Public Interest Litigation:
In recent times, a class of cases, called public interest litigation, has been making headlines in the newspapers.
A lawyer moving the Supreme Court of the High Court for the release of under trials who have been in jail for decades, a journalist seeking the enforcement of the fundamental right to life and liberty of helpless women traded in the flesh market.
A social worker doing the same thing for the bonded labourers we hear of such instances more often.
The Supreme Court has laid down that whenever there is an infringement of a fundamental right, any conscientious citizen can move the court for setting things right.
When the person whose life, liberty and other fundamental rights are being violated cannot approach the court due to ignorance, poverty, or when he or she is prevented from doing so by others, any citizen can move the High Court or the Supreme Court for the enforcement of the rights.

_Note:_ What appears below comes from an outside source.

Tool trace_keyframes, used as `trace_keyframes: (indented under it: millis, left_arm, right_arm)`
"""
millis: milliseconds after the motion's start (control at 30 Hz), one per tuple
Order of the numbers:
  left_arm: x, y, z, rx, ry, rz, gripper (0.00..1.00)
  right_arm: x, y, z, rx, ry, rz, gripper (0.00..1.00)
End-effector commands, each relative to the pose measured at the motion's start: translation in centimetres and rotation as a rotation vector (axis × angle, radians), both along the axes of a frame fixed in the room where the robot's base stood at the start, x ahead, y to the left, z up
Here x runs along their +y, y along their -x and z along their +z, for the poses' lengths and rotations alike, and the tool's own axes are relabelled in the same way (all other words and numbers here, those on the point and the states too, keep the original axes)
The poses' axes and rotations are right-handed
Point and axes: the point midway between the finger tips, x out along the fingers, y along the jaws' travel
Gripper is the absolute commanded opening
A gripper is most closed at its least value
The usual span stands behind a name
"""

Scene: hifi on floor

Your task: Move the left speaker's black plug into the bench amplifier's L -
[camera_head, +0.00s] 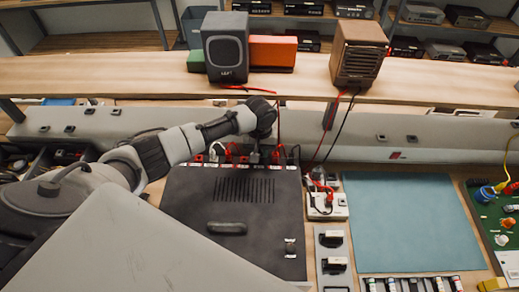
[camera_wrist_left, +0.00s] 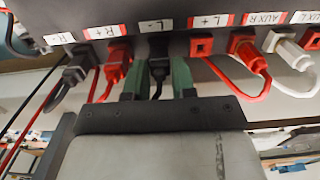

The court will not ask him, what business you have as long as his intentions are good. Technically this right is called locus standing or the right to be heard.
Using this right, any one can bring to the attention of the court the injustice around him. He can also provide additional information to the court by joining as an Intervener in a Case Already Progressing in the Court.
Lok Adalats:
As the courts are overburdened with backlog of cases, a new device to settle disputes outside the courts has been evolved under the Legal Services authorities Act 1987.
It empowers Lok Adalats to withdraw cases from the regular courts and to settle disputes by mutual consent.
Most cities have Lok adalats, organised by legal aid bodies or welfare organisation. Many litigants now prefer Lok Adalats to the long and expensive gamble in the courts.